## WHAT TO WORK ON
Figure out how many lines of the material below contain the word "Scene". Answer with the number only.

## SUPPLIED MATERIAL
(begin)
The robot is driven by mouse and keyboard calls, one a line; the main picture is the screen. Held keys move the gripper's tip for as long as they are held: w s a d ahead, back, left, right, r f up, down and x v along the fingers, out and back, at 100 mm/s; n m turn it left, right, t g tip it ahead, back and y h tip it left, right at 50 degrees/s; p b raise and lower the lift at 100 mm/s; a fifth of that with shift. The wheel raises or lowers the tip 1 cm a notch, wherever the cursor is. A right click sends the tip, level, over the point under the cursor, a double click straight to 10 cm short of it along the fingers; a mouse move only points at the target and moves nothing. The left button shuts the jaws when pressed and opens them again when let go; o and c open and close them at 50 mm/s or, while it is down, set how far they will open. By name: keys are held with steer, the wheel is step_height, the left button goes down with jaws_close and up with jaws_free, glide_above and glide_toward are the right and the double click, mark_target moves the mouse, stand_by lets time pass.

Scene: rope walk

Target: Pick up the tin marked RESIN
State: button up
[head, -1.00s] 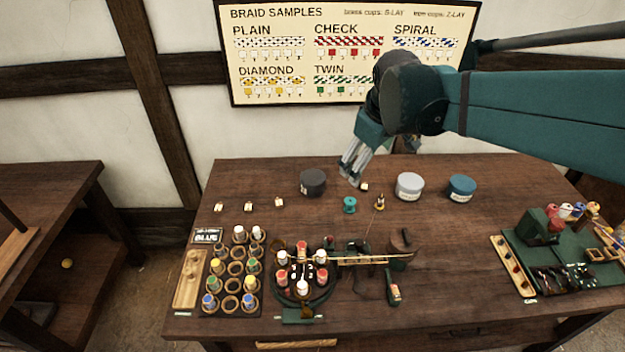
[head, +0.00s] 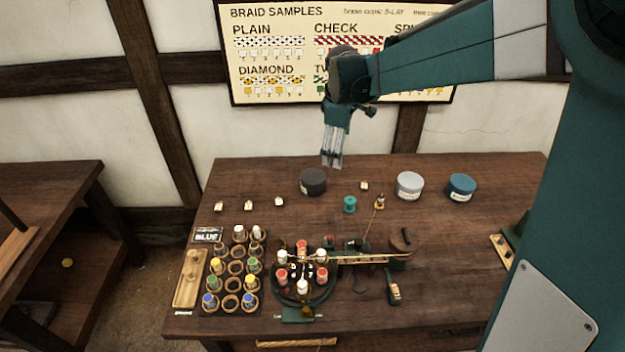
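Three round tins stand along the back of the table: a dark grey one (head: 313,184), a light grey one (head: 410,187) and a blue one (head: 461,189). Pale labels show on the light grey and blue tins, but the lettering is too small to read, so I cannot tell which is marked RESIN. My gripper (head: 332,164) points down, above and a little right of the dark tin in the picture. It appears apart from the tin. Nothing shows held in it. How far its fingers are spread is too small to tell.
A teal spool (head: 349,204), a small bottle (head: 380,202) and small pale blocks (head: 279,201) stand near the tins. In front are a bobbin rack (head: 235,267) and a round braiding stand (head: 303,280). My arm covers the right side.

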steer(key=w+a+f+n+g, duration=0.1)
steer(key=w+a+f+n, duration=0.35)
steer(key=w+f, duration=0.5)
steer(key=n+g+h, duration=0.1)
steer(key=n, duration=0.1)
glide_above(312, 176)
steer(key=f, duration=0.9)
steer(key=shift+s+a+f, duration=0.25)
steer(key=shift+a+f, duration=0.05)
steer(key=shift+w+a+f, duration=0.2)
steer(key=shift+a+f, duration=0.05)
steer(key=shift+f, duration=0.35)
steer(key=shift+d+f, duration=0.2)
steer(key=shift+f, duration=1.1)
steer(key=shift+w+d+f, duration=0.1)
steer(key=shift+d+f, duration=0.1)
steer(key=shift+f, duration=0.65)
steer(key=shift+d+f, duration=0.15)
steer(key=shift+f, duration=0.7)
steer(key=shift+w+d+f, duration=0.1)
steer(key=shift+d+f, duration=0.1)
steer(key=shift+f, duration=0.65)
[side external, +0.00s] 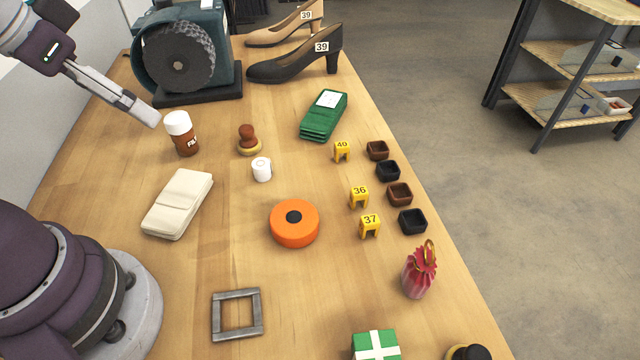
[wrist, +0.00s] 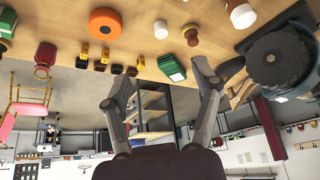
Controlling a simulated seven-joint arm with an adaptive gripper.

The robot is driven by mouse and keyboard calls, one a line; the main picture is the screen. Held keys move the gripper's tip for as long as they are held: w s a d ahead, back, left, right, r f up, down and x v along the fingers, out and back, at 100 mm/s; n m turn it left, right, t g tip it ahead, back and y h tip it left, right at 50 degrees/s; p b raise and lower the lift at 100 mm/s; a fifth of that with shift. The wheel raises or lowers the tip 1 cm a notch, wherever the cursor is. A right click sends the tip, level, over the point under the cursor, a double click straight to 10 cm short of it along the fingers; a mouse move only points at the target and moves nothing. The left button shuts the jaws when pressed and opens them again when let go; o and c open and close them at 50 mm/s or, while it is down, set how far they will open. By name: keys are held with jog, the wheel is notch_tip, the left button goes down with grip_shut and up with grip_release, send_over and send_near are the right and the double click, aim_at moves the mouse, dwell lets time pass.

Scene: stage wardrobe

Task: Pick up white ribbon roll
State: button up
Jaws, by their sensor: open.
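The white ribbon roll (side external: 262,169) is a small white cylinder standing on the wooden table between the wooden-handled stamp and the orange roll. It also shows near the top of the wrist view (wrist: 160,29), unobstructed. My gripper (side external: 152,117) is at the upper left of the side view, above the table near the white-capped bottle and apart from the roll. In the wrist view my gripper (wrist: 154,82) has its two fingers spread wide with nothing between them.
A white-capped brown bottle (side external: 182,134), a stamp (side external: 247,140), an orange roll (side external: 295,223) and a cream folded cloth (side external: 178,204) surround the roll. A grinding machine (side external: 185,50) and shoes (side external: 297,62) stand at the back. Yellow number markers (side external: 359,196) line the right.

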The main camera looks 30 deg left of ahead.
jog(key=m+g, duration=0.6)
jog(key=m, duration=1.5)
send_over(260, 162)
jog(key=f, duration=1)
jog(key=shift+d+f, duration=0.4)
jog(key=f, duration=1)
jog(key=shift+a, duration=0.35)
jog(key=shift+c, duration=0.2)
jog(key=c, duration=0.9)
(end)
## COMPLETED TASK
2